Barcelona day three and handset operating systems are on the menu. Vodafone frontman Arun Sarin stirred things up with a call for more simplicity among mobile handset OSes. Sarin reckons a handful of platforms is enough to keep the market going.
Vodafone tried this move before, two years ago, when it tried to standardise on three handset platforms - Symbian, Windows Mobile and Linux. Thing is, it’s not really three platforms. Symbian itself is split into a handful of different versions - S30, S40, S60 etc. - all of which have very different capabilities. Then of course Linux is fragmented into many, many different flavours and it being pulled in every direction by the various lobby groups like LiMO, LiPS, etc.

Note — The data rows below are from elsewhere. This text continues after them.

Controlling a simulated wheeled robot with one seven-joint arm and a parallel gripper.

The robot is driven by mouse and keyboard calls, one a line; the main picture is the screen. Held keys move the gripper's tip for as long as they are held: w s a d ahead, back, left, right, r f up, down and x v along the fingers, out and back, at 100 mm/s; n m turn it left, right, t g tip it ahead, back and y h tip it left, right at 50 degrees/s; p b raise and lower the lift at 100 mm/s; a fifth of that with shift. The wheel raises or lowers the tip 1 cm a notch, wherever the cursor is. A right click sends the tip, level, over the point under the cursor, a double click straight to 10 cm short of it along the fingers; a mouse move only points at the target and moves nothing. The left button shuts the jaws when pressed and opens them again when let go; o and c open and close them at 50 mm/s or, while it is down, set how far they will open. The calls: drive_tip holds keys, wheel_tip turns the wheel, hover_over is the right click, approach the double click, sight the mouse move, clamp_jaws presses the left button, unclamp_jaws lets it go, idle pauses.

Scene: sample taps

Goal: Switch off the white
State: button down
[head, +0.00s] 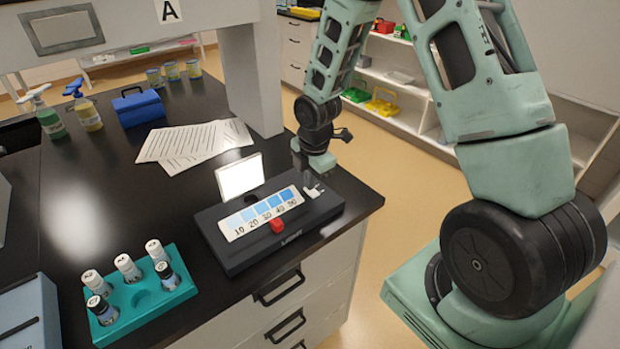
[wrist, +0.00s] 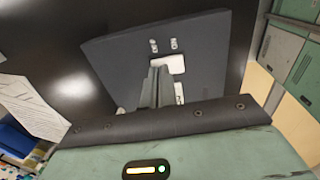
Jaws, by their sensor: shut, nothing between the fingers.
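A black device (head: 225,253) lies near the bench's right front edge. It carries a glowing white panel (head: 240,176), a strip of blue swatches marked 10 to 50 (head: 262,212) and a red piece (head: 278,226). A small white switch-like part (head: 313,190) sits at its right end. My gripper (wrist: 156,84) is shut and empty. In the wrist view its fingertips lie in front of a dark slab (wrist: 115,55), close to a white piece (wrist: 170,63). I cannot tell whether they touch. In the head view the fingertips are mostly hidden near the device's right back corner.
A teal rack (head: 160,303) with several white-capped bottles stands at the front left. Papers (head: 190,142), a blue box (head: 138,107) and pump bottles (head: 50,122) lie further back. A white post (head: 252,80) rises behind the device. Floor lies right of the bench.

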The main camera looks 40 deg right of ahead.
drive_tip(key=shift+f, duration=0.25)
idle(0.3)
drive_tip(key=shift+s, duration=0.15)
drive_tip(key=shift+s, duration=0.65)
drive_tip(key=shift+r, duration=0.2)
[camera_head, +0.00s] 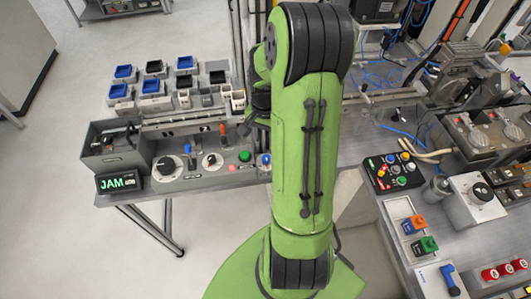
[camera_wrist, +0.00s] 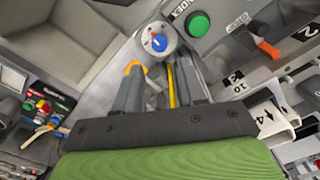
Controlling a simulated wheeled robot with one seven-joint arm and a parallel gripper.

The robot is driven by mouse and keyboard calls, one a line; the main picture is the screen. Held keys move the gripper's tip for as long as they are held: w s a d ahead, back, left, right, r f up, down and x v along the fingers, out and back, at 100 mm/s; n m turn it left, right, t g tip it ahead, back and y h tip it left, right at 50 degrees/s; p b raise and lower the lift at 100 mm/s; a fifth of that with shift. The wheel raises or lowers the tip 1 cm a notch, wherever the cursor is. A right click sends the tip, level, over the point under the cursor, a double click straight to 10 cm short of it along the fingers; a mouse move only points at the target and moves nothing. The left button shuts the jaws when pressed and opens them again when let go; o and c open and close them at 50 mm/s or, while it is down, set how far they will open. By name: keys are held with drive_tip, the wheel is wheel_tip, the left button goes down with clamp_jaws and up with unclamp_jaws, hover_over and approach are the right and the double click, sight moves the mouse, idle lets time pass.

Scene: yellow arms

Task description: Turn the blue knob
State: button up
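The blue knob (camera_wrist: 158,42) sits on a round light-grey base with a small red mark, on a grey panel at the top centre of the wrist view. In the head view the blue knob (camera_head: 266,159) shows at the panel's right end, close beside my green arm. My gripper (camera_wrist: 160,66) is open and empty in the wrist view. Its two grey fingers point toward the knob, one on each side of its line, with the tips short of it. In the head view my arm hides most of the gripper.
A green button (camera_wrist: 197,24) and an orange-red lever (camera_wrist: 268,47) lie right of the knob. The panel also carries a large black dial (camera_head: 166,165). A lit JAM display (camera_head: 122,182) stands at its left end. Blue bins (camera_head: 125,72) stand behind.

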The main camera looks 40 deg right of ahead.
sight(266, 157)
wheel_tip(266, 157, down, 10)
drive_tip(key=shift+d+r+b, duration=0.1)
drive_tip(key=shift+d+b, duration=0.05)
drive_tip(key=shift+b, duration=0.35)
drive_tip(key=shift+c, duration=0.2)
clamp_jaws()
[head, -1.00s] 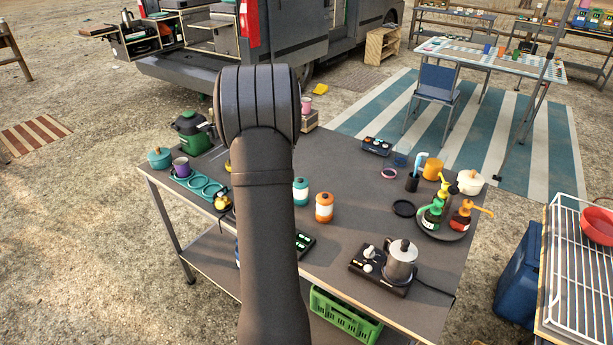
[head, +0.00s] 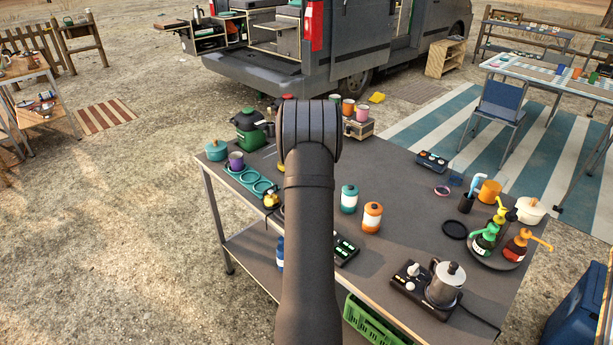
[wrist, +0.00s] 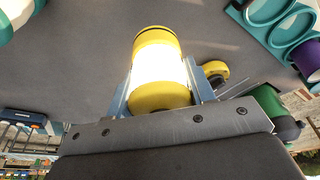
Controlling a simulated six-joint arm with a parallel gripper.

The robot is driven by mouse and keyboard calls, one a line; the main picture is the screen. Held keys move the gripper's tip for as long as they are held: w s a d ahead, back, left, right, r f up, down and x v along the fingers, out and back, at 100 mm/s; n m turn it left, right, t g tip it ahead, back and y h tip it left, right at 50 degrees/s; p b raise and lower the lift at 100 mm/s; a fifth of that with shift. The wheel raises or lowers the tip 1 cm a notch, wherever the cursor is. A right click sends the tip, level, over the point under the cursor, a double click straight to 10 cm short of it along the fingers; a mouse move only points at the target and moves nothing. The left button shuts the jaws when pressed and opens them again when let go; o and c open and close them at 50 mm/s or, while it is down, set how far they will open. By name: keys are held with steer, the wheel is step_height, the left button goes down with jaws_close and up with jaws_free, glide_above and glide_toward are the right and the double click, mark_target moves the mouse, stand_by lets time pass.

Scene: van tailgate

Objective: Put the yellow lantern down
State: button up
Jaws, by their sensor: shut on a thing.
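The yellow lantern (wrist: 157,98), with a bright white glowing middle between yellow end caps, is between the two fingers of my gripper (wrist: 162,88) in the wrist view. The fingers are shut on its sides. The grey table top (wrist: 80,70) lies behind it; I cannot tell whether the lantern touches it. In the head view my arm hides the gripper and most or all of the lantern. The table (head: 412,215) shows there around my arm.
A teal ring holder (head: 250,180) with a purple mug (head: 236,161) stands left of my arm. A moka pot (head: 445,283) is near the front. The table's centre right is mostly clear.

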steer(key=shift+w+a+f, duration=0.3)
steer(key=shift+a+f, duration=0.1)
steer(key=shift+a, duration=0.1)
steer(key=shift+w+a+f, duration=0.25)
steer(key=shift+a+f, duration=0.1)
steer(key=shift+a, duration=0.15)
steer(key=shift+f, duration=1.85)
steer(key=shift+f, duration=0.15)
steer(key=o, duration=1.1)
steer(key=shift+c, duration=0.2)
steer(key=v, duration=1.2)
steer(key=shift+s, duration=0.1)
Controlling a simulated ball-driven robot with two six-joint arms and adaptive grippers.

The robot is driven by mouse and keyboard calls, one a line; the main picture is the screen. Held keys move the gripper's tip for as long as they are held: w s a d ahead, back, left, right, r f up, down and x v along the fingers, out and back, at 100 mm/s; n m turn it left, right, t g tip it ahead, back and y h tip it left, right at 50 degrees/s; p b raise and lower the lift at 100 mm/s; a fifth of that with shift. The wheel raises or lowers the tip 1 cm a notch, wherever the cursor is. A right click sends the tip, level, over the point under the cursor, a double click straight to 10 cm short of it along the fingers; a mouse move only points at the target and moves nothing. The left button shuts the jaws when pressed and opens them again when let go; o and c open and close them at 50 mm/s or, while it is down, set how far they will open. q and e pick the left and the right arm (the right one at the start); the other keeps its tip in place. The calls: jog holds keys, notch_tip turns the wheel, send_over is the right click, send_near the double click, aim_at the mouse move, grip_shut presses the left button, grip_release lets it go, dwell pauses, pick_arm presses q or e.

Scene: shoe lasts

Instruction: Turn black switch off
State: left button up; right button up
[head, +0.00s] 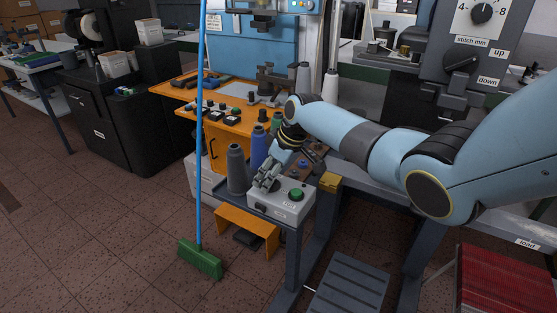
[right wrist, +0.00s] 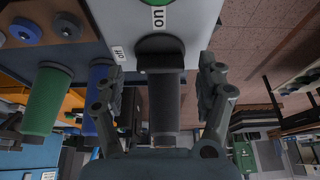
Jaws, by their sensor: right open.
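A white control box (head: 278,201) stands on the small stand in the head view, with a green button (head: 296,192) on top. In the right wrist view the box (right wrist: 192,18) carries "on" and "off" labels. The black switch (right wrist: 160,52) is on the box, below the "on" label and right of the "off" label. My right gripper (head: 266,182) is over the left part of the box, hiding the switch in the head view. In the right wrist view its fingers (right wrist: 163,78) are open, one on each side of the switch, with visible gaps. My left gripper is not in view.
A grey thread cone (head: 237,170) stands just left of the box; blue and green cones (head: 259,146) stand behind it. A blue-handled green broom (head: 201,260) stands left of the stand. An orange bench (head: 225,122) is behind. Floor at the left is clear.

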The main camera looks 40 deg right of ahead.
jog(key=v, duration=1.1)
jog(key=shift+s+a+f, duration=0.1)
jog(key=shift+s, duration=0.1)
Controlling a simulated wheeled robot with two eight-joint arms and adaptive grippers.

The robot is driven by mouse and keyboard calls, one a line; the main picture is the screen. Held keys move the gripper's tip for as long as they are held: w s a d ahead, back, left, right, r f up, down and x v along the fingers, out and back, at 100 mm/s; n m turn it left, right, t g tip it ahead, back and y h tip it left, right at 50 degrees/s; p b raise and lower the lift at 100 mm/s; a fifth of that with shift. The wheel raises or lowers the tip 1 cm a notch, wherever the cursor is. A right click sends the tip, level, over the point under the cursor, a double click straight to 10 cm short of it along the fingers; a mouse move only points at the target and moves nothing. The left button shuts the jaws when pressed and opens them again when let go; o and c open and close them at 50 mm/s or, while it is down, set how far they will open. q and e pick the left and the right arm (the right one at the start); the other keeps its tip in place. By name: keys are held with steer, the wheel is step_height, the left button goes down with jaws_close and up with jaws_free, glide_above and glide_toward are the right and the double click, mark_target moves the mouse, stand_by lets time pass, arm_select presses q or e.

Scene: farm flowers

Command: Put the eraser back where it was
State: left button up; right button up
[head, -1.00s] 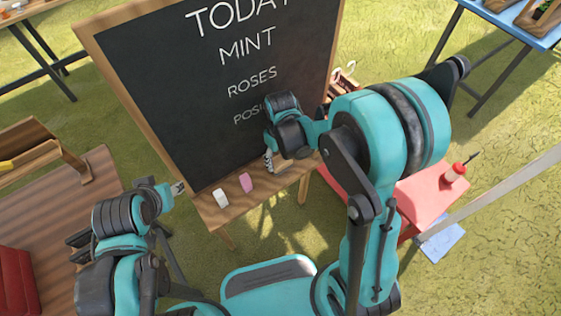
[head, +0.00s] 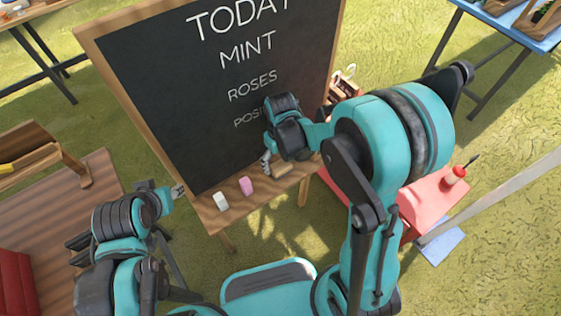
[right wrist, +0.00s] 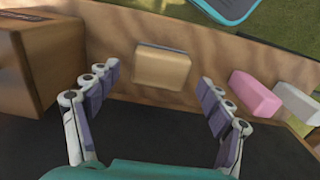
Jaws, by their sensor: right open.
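The eraser (head: 282,170) is a tan block with a dark edge. It lies on the wooden ledge (head: 213,216) below the chalkboard (head: 150,85), partly hidden by my right gripper in the head view. In the right wrist view the eraser (right wrist: 162,68) lies between and slightly beyond the spread fingers, touching neither. My right gripper (head: 267,164) is open and empty; its fingers also show in the right wrist view (right wrist: 159,78). My left gripper (head: 177,191) is beside the board's left lower edge; its finger opening is too small to judge.
A pink block (head: 246,185) and a white block (head: 221,201) lie on the ledge left of the eraser. A brown box-like thing (right wrist: 28,62) stands close on the left in the right wrist view. A red table (head: 425,195) with a bottle (head: 457,174) stands right.

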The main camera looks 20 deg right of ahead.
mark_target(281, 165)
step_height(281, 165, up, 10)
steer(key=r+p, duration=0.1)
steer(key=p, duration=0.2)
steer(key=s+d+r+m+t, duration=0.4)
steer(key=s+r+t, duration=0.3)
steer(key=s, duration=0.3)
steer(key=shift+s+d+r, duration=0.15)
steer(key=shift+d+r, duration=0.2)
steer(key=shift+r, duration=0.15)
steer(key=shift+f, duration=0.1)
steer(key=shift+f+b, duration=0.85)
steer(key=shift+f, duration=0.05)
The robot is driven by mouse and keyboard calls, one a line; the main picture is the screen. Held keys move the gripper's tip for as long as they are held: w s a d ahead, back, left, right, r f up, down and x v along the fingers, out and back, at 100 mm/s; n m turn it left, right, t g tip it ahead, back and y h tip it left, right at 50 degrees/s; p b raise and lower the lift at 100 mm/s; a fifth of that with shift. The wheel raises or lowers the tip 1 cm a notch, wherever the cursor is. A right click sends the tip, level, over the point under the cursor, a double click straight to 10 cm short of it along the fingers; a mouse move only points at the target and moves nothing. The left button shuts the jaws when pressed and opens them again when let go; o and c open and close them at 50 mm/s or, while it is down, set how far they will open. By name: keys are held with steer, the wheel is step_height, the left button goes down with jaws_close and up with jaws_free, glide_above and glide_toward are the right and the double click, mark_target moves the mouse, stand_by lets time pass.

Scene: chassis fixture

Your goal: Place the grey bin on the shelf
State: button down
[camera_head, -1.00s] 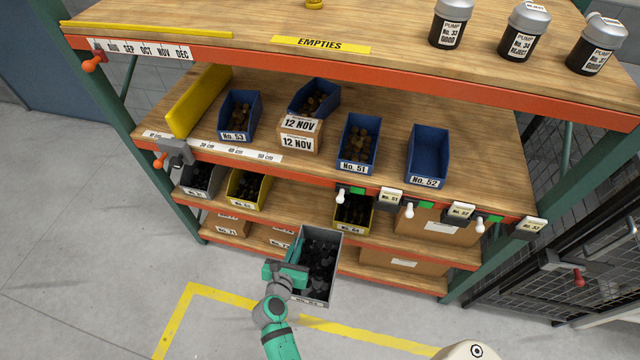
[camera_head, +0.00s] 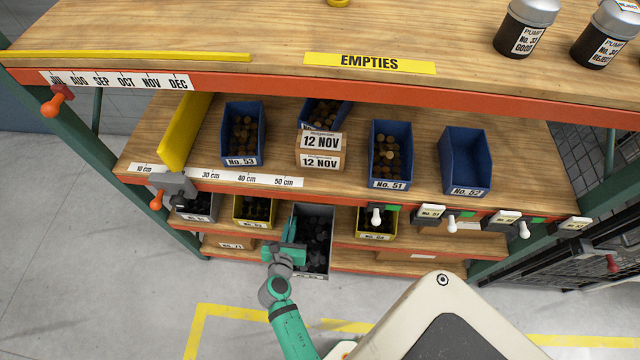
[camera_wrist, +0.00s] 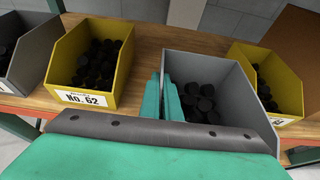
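The grey bin (camera_head: 326,262), filled with dark round parts, is at the front of the lower shelf (camera_head: 345,228), between two yellow bins. Its front sticks out past the shelf edge in the head view. My gripper (camera_head: 293,252) is at the bin's left wall. In the wrist view the bin (camera_wrist: 240,80) is upright, and the green fingers of my gripper (camera_wrist: 166,98) stand on either side of its left wall, closed on it. Whether the bin's underside touches the shelf is hidden.
Yellow bin No. 62 (camera_wrist: 66,70) stands left of the grey bin, and another yellow bin (camera_wrist: 285,75) stands right. A further grey bin (camera_head: 200,208) is at far left. The shelf above holds blue bins (camera_head: 465,165) and overhangs the grey bin's back.

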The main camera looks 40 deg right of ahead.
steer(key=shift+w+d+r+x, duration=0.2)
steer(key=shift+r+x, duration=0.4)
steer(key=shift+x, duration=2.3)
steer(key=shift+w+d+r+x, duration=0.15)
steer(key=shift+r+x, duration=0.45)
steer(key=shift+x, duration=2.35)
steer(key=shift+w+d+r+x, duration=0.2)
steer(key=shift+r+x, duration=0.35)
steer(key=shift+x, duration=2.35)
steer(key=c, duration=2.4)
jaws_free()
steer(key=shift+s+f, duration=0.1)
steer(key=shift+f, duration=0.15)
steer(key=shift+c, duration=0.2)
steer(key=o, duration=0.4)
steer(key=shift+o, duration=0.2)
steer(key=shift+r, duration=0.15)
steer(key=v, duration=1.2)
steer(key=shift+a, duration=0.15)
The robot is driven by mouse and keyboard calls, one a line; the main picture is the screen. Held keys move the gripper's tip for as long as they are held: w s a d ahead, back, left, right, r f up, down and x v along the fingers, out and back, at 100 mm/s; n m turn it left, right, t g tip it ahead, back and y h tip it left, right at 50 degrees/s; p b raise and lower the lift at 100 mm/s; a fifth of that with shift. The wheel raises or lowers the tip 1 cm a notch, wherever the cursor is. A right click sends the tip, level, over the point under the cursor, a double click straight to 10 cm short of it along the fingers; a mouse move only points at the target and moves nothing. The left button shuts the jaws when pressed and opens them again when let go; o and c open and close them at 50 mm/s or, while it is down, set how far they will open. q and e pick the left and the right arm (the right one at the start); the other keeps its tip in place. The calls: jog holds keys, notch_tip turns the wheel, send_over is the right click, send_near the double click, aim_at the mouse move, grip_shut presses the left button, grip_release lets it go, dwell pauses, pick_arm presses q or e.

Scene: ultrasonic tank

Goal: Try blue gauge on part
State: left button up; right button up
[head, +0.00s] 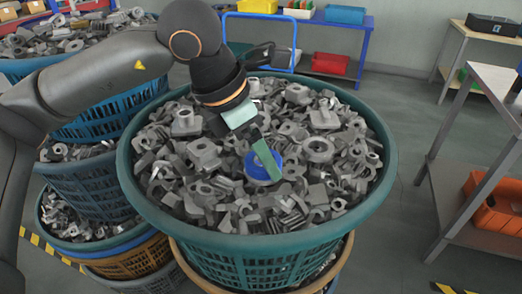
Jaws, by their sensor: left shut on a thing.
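The blue gauge (253,172) is a round blue piece low over the grey metal parts (318,149) in the large teal basket (378,185). My left gripper (264,160) reaches down from the upper left and is shut on the gauge. Its pale green finger crosses in front of the gauge and hides part of it. I cannot tell which part lies under the gauge, or whether the gauge touches it. My right gripper is not in view.
More baskets of metal parts (75,38) stand at the left, close to my arm. A blue rack with coloured bins (330,64) is behind. A table (490,80) with an orange bin (495,208) stands at the right. The floor between is clear.

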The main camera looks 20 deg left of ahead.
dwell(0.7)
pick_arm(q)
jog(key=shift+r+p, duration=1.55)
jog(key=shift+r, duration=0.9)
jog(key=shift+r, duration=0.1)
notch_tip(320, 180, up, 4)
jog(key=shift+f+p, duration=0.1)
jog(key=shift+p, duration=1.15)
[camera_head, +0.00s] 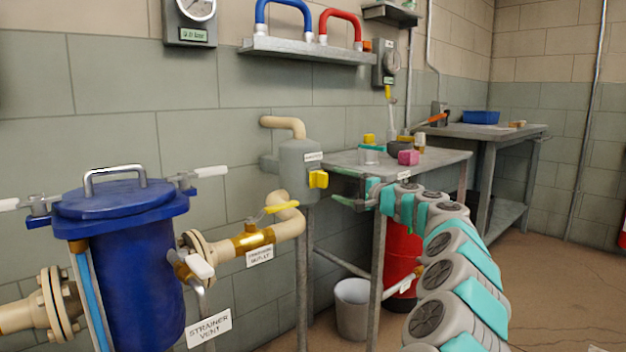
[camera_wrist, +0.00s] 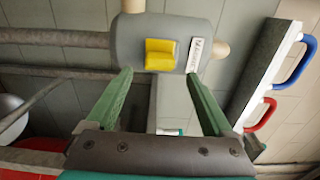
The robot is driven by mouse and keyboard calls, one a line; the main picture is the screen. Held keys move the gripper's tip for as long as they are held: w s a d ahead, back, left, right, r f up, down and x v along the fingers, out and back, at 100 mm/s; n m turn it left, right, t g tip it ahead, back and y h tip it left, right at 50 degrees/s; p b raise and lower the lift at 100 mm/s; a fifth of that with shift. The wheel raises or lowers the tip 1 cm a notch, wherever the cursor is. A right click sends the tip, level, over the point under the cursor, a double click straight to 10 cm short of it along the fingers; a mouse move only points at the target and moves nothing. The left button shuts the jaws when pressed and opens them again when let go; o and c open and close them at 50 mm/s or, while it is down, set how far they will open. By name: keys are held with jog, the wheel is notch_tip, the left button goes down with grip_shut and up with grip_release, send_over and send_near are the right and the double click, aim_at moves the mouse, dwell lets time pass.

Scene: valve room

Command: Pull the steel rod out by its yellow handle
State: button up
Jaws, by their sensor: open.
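The yellow handle (camera_head: 318,179) is a small block on the front of a grey cylindrical housing (camera_head: 298,165), which carries a white label. In the wrist view the yellow handle (camera_wrist: 160,54) lies ahead of the fingertips, between their lines, with the grey housing (camera_wrist: 127,40) behind it. My gripper (camera_head: 336,184) is open and empty, just right of the handle in the head view. Its two green fingers, seen in the wrist view (camera_wrist: 159,74), appear short of the handle and apart from it. The steel rod cannot be made out.
A grey table (camera_head: 440,160) with a pink block (camera_head: 408,157) and small containers stands behind my arm. A blue strainer tank (camera_head: 125,260) with pipework is at left. A grey bucket (camera_head: 352,308) and a red cylinder (camera_head: 400,250) stand below. A wall shelf (camera_head: 310,50) holds blue and red handles.

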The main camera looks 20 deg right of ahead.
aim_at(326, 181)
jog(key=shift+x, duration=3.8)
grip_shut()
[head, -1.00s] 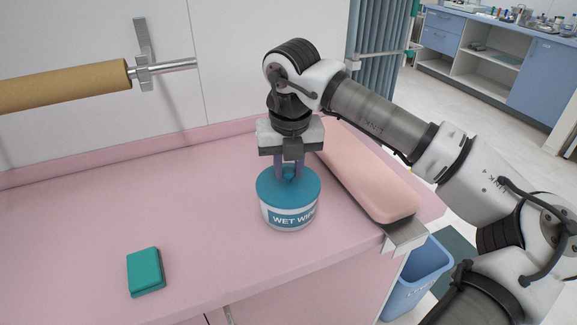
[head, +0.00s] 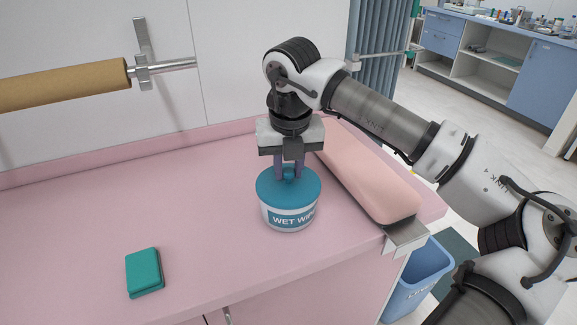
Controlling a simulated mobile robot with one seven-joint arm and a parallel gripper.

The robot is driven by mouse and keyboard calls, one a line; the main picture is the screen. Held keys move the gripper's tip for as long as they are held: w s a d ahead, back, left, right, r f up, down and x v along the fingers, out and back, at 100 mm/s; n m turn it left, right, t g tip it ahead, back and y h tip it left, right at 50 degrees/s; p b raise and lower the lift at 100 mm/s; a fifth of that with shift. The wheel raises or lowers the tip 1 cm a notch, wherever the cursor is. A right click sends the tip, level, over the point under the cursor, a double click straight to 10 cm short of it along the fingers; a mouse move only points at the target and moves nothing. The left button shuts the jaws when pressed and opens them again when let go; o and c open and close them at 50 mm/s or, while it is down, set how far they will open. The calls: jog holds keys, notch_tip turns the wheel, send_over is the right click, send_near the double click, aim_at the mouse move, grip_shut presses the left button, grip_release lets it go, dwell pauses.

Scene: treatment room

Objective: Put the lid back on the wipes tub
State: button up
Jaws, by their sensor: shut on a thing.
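The wipes tub (head: 290,217) stands upright on the pink counter, white with a blue "WET WIPES" label partly turned out of view. The round teal lid (head: 272,187) lies level over the tub's top, and I see no gap between lid and rim from here. My gripper (head: 289,175) points straight down above the lid's middle. Its two fingers are shut on the small knob of the lid, which is partly hidden between them.
A teal block (head: 144,271) lies at the front left of the pink counter (head: 120,215). A pink padded cushion (head: 370,178) lies right of the tub, close to it. A paper roll (head: 65,86) hangs on the wall. A blue bin (head: 418,275) stands below the counter's right edge.

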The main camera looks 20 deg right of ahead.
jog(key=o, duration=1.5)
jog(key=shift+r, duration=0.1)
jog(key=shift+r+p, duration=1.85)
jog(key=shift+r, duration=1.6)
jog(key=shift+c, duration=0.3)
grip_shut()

Even the handset manufacturers aren’t consistent in their approach, Sony Ericsson announced its first Windows Mobile phone this week and Nokia’s acquisition of Trolltech raises some interesting questions about the company’s approach to Linux.
Then again, what I learned from Trolltech yesterday also raised a question about the difference between a mobile operating system and a suite of web services, as the world’s traditionally ruled by Google and Nokia respectively, collide.
Trolltech said that Nokia’s plan to create an application framework that can be deployed across any platform, combining web-based apps with native ones, puts Nokia on a better footing to go up against Google.
Google’s Android platform, which was also on display at the show, sounds exactly like Nokia’s own initiative, putting the web giant on a better footing to compete with the Finnish firm.